> _Task prompt_
List each line of the data that holds the string "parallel", please.

> _Provided material_
»»
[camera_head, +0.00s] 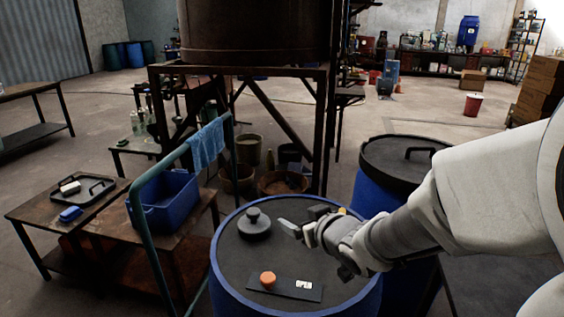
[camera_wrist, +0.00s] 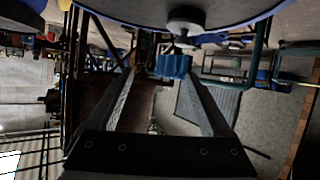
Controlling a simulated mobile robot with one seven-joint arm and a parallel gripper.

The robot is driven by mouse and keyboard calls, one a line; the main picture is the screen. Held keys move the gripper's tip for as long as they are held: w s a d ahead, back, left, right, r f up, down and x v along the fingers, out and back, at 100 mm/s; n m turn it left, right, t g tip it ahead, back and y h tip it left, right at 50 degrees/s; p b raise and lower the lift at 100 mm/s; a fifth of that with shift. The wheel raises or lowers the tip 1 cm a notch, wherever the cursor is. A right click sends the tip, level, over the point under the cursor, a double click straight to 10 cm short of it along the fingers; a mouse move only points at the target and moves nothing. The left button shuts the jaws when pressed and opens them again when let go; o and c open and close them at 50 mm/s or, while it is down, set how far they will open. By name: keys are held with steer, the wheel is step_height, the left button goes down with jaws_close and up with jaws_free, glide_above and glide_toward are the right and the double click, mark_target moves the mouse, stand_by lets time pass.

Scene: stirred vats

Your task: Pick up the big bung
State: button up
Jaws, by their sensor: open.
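A dark grey round piece with a knob on top, which looks like the big bung (camera_head: 254,225), stands upright on the blue drum's dark top (camera_head: 232,262). It also shows upside down in the wrist view as a pale disc (camera_wrist: 186,20) with its knob. My gripper (camera_head: 302,223) is open and empty, just right of the bung and apart from it. In the wrist view the two fingers of my gripper (camera_wrist: 160,80) are spread wide, with nothing between them; the bung lies beyond their tips.
An orange stopper (camera_head: 267,279) and a dark strip (camera_head: 285,289) with a white label lie nearer on the drum top. A teal rail with a blue cloth (camera_head: 207,146) stands left of the drum. A second blue drum with a black lid (camera_head: 385,160) stands behind my arm.

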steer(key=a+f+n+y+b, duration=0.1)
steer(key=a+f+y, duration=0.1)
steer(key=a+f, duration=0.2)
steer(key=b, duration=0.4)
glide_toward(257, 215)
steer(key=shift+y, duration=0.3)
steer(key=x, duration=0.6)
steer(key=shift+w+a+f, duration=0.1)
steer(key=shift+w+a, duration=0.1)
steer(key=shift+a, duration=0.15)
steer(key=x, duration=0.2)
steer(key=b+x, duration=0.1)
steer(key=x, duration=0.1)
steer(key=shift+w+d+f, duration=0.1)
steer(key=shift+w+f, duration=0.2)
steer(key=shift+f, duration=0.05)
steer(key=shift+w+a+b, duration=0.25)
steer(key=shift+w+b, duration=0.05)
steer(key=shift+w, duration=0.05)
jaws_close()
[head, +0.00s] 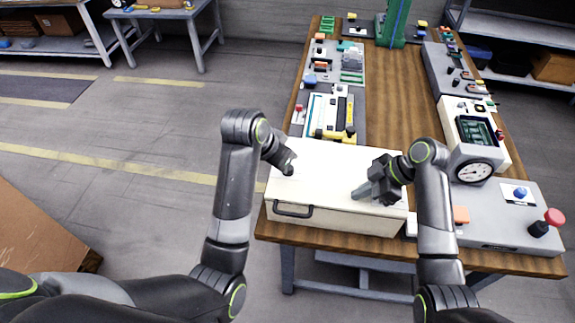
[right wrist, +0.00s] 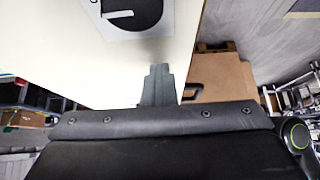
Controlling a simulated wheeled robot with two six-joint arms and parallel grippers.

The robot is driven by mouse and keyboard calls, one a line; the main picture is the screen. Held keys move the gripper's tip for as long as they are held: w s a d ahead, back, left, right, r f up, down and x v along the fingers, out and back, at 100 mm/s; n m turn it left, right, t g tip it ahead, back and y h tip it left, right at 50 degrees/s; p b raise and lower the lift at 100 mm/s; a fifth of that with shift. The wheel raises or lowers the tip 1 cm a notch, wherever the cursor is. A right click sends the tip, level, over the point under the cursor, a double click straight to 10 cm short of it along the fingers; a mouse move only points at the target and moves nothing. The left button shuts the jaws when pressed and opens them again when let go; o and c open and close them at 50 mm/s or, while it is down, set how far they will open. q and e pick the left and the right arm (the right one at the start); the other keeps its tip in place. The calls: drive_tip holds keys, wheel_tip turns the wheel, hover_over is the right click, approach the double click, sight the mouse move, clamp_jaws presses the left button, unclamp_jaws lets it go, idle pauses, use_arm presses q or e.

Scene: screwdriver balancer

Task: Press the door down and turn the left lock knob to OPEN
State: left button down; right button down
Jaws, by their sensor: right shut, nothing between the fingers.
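The white case (head: 325,175) stands at the table's near left corner. Its pale lid or door looks down flat, with a black handle (head: 293,210) on the front face. My right gripper (head: 362,191) is shut and empty over the right part of the lid. It also shows in the right wrist view (right wrist: 158,80); contact with the lid is unclear. A dark round knob with a white mark (right wrist: 128,14) shows at that view's top edge; I cannot tell which lock it is. My left gripper (head: 288,168) is at the lid's left side, its fingers not clear. No knob is readable in the head view.
A panel with a gauge (head: 474,171) and a grey box with a red button (head: 554,217) stand right of the case. A tray with yellow tools (head: 335,115) lies behind it. Bare wooden tabletop (head: 398,105) runs between the rows. A cardboard box (head: 40,235) is at far left.

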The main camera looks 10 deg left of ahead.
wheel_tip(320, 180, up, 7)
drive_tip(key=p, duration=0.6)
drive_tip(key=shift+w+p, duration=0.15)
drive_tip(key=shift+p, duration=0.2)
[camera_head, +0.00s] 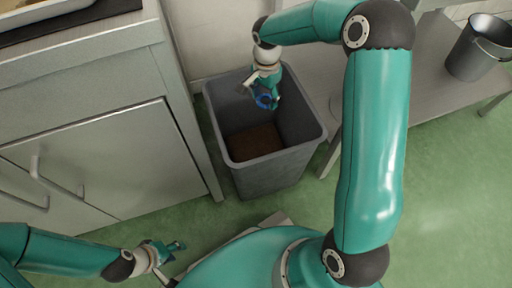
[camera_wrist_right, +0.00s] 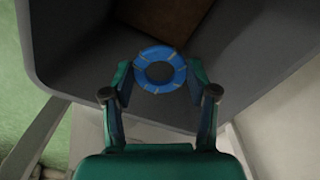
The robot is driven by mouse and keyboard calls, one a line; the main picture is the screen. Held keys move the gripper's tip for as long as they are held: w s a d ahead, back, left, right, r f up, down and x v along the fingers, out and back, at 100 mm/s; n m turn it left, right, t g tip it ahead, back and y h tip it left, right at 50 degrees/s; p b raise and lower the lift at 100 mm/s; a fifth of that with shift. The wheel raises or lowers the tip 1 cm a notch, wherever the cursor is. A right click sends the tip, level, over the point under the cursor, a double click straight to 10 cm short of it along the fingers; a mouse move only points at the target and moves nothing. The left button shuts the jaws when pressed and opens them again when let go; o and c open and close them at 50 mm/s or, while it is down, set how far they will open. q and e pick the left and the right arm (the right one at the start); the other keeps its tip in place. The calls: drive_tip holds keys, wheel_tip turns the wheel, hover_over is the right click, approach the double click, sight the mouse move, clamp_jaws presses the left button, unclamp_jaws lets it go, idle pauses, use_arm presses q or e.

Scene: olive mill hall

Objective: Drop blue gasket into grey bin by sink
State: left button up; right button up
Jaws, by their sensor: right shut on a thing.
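The blue gasket (camera_head: 266,100) is a ring held over the open grey bin (camera_head: 262,178) in the head view. My right gripper (camera_head: 264,96) is shut on it. In the right wrist view the blue gasket (camera_wrist_right: 160,70) sits between the two fingertips of my right gripper (camera_wrist_right: 160,74), with the bin's inside wall (camera_wrist_right: 75,50) around and behind it. The bin's brown bottom shows below the gasket. My left gripper (camera_head: 176,250) is low at the lower left of the head view, away from the bin; its fingers are too small to read.
A grey cabinet (camera_head: 110,150) with handles stands left of the bin, with a counter above it. A low bench (camera_head: 430,100) on the right carries a metal bucket (camera_head: 478,50). A pale wall is behind the bin. Green floor (camera_head: 450,190) is clear at the right.

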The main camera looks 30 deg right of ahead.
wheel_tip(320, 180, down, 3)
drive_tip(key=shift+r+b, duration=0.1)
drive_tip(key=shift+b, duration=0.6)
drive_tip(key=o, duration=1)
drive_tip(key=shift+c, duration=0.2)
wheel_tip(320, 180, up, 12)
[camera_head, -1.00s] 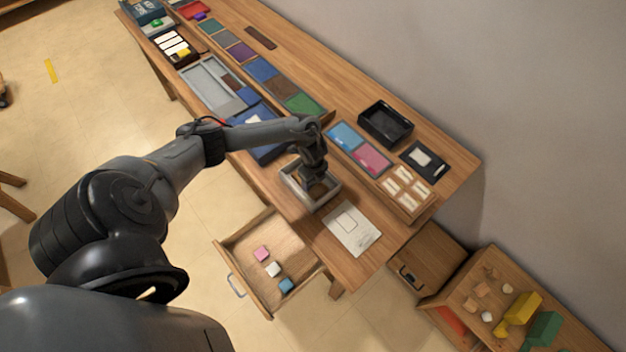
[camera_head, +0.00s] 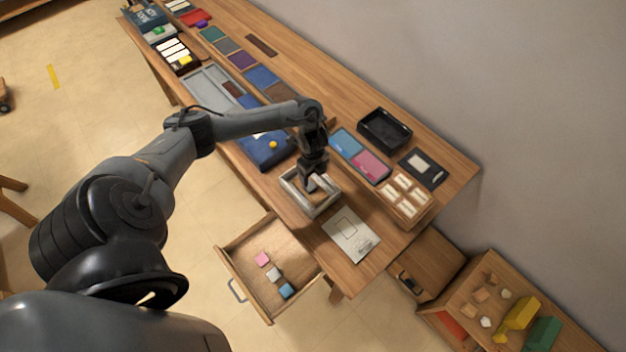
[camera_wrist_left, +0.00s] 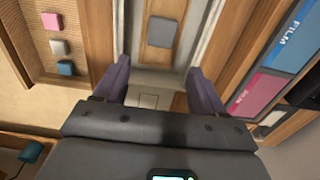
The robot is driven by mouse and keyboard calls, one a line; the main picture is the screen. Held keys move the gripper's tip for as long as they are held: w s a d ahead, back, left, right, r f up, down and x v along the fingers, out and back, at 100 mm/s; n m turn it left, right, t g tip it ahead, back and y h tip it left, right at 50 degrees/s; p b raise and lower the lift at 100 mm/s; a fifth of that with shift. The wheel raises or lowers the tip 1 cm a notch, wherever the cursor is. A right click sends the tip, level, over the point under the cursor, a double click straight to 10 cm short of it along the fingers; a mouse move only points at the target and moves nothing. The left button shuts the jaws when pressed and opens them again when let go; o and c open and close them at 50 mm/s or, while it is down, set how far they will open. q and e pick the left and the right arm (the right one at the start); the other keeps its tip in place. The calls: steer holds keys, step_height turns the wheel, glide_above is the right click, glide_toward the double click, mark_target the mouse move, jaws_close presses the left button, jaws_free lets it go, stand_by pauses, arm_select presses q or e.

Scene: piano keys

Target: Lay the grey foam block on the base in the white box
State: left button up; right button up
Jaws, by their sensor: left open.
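The grey foam block (camera_wrist_left: 161,32) lies flat inside the white box (camera_head: 294,195), apart from the walls I can see in the left wrist view. In the head view, the block is partly hidden by my left gripper. My left gripper (camera_head: 312,180) points down over the box. In the left wrist view its two fingers stand wide apart with nothing between them, and the gripper (camera_wrist_left: 156,85) is clear of the block. My right gripper is not in view.
An open drawer (camera_head: 240,250) holds a pink, a white and a blue cube. A white card (camera_head: 350,235) lies beside the box. A blue tray (camera_head: 268,155), a pink panel (camera_head: 370,165), a black tray (camera_head: 385,128) and a wooden tray (camera_head: 405,195) stand nearby.

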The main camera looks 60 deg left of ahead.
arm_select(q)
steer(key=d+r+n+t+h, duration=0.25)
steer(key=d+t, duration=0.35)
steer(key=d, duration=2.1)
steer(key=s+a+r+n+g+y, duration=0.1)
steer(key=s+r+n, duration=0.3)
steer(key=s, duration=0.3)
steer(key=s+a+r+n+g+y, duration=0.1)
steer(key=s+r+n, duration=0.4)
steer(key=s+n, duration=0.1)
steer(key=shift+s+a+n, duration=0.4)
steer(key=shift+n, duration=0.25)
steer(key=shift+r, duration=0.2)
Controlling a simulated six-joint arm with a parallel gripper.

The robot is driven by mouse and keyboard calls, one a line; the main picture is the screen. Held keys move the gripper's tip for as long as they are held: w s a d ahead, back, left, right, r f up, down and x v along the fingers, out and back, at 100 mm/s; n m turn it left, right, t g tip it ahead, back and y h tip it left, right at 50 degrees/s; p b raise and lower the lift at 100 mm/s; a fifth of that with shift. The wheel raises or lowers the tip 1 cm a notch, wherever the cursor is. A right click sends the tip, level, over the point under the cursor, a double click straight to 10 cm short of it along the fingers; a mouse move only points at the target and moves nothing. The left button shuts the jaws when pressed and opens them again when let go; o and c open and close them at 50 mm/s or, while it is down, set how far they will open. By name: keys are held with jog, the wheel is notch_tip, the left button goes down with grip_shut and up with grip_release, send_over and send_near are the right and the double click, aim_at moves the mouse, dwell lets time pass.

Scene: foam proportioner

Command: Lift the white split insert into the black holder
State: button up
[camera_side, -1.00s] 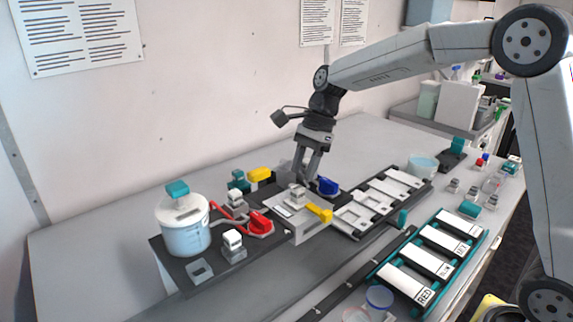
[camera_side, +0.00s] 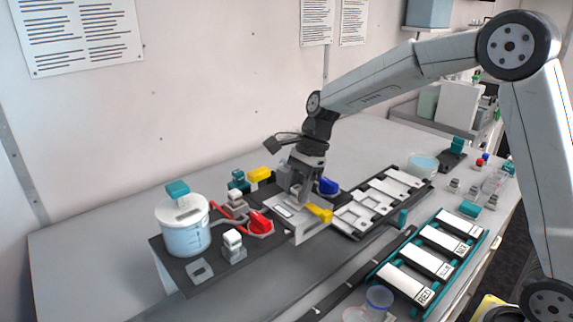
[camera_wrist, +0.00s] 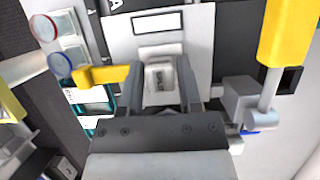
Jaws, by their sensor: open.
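A small white block with a dark slot, which looks like the white split insert (camera_wrist: 159,77), stands on a pale grey platform (camera_wrist: 198,40). My gripper (camera_wrist: 161,92) is open, with one finger on each side of this block. In the side view my gripper (camera_side: 298,198) is lowered over the platform and hides most of the block. Contact between fingers and block cannot be made out. I cannot tell for sure which dark part is the black holder.
A yellow handle (camera_side: 320,213) juts from the platform, with a blue knob (camera_side: 328,186) behind. A red knob (camera_side: 260,223), a grey block with a white top (camera_side: 233,242) and a liquid jar (camera_side: 186,228) stand left. A tray of white plates (camera_side: 379,204) lies right.

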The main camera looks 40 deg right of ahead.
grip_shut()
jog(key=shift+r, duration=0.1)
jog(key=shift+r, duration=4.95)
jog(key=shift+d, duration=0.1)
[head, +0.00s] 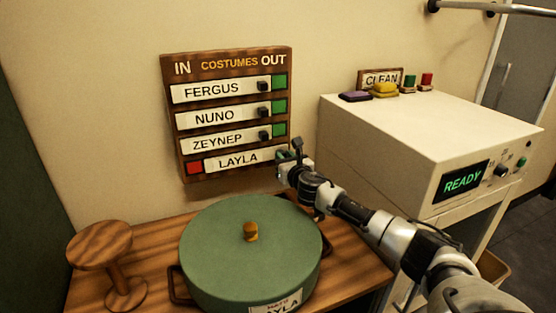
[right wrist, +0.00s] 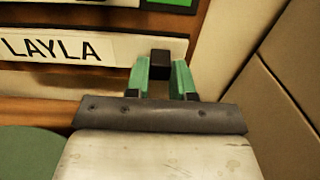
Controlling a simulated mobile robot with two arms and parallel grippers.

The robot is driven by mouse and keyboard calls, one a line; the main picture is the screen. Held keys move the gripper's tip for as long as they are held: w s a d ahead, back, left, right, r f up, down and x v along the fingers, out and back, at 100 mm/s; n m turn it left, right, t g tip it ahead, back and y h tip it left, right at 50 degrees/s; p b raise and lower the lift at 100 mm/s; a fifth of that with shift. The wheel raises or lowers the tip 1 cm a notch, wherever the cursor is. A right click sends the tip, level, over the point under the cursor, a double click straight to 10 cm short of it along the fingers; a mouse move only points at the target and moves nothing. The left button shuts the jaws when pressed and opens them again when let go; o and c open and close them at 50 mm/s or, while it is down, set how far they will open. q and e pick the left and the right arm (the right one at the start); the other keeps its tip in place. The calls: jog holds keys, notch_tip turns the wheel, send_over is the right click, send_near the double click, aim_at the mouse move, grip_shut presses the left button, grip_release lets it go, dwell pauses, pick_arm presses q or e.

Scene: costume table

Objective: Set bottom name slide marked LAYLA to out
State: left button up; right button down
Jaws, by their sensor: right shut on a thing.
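The costume board (head: 228,68) hangs on the wall, with IN at its upper left and OUT at its upper right. Its bottom name slide, LAYLA (head: 238,158), sits toward the OUT side, and a red patch (head: 194,168) shows at its left. My right gripper (head: 284,157) is at the right end of this slide. In the right wrist view its green fingers (right wrist: 162,80) are shut on the slide's black knob (right wrist: 160,60), one on each side. My left gripper is not in view.
The FERGUS (head: 212,89), NUNO (head: 214,116) and ZEYNEP (head: 217,141) slides sit to the left, with green at their right. A green lidded pot (head: 215,240) stands below the board. A white machine (head: 400,130) reading READY stands at the right. A wooden stand (head: 100,243) is at the left.

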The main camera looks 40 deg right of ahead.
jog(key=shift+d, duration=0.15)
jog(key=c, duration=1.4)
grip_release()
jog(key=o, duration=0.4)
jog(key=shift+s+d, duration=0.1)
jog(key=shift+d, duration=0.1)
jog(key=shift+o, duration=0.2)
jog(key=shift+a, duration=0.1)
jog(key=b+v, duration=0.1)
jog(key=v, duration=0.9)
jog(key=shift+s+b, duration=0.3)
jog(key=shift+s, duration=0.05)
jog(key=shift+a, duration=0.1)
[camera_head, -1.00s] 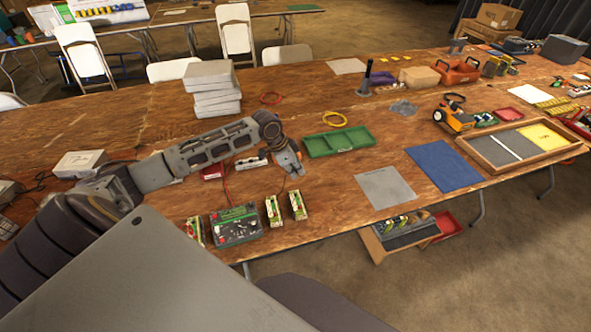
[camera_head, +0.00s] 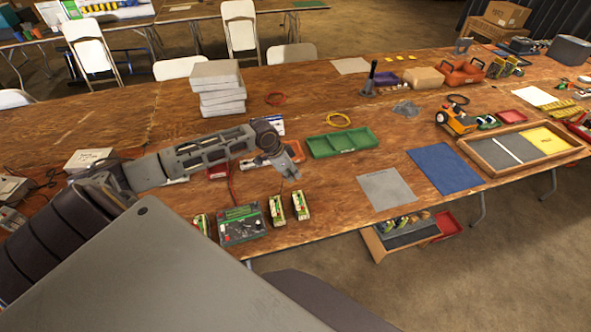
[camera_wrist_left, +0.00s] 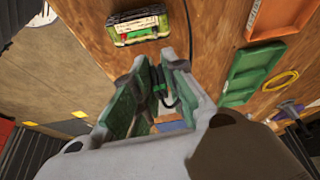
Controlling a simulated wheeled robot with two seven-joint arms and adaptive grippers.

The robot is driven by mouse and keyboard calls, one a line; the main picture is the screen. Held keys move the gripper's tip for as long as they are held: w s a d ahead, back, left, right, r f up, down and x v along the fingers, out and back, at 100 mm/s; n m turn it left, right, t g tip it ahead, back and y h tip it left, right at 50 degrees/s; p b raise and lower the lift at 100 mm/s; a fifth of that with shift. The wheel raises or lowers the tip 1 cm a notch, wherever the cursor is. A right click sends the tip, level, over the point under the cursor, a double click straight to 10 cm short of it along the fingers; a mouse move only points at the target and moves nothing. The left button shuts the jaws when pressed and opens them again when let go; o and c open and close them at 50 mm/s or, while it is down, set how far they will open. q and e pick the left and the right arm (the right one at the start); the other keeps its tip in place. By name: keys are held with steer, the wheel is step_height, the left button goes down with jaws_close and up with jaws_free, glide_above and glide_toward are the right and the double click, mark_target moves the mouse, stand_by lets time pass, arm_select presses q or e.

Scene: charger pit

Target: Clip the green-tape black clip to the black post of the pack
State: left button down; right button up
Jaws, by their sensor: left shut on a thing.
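The pack (camera_head: 239,226) is a dark box with green edges at the front edge of the table, left of centre. A black and green box (camera_wrist_left: 137,27) at the top of the left wrist view looks like the pack, with a red part on it. I cannot make out the black post clearly. My left gripper (camera_head: 292,178) is above the table, behind and to the right of the pack, apart from it. In the left wrist view it is shut on the black clip with green tape (camera_wrist_left: 160,88), which shows between its green pads. My right gripper is out of view.
Two small green-and-cream blocks (camera_head: 276,210) (camera_head: 300,206) stand right of the pack, and another on its left. A green tray (camera_head: 343,143) lies behind my gripper. A red wire (camera_head: 231,185) runs behind the pack. A grey mat (camera_head: 387,188) lies to the right.

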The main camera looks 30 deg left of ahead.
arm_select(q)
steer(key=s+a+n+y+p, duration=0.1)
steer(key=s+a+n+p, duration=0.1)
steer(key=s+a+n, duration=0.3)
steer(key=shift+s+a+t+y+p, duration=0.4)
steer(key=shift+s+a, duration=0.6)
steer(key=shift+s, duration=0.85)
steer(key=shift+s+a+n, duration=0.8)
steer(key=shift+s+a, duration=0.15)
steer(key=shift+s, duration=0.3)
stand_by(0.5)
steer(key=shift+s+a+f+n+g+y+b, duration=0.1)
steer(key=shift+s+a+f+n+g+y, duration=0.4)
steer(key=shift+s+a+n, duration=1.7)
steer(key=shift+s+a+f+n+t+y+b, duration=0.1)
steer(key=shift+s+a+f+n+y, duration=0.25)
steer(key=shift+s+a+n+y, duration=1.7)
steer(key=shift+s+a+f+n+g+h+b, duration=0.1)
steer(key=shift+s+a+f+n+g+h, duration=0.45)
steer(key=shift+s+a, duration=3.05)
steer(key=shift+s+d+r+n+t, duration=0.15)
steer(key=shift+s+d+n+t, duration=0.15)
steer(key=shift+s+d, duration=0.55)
««
> _Solution to this problem_
Controlling a simulated mobile robot with one seven-joint arm and a parallel gripper.
Controlling a simulated wheeled robot with two six-joint arms and parallel grippers.
Controlling a simulated six-joint arm with a parallel gripper.
Controlling a simulated mobile robot with two arms and parallel grippers.

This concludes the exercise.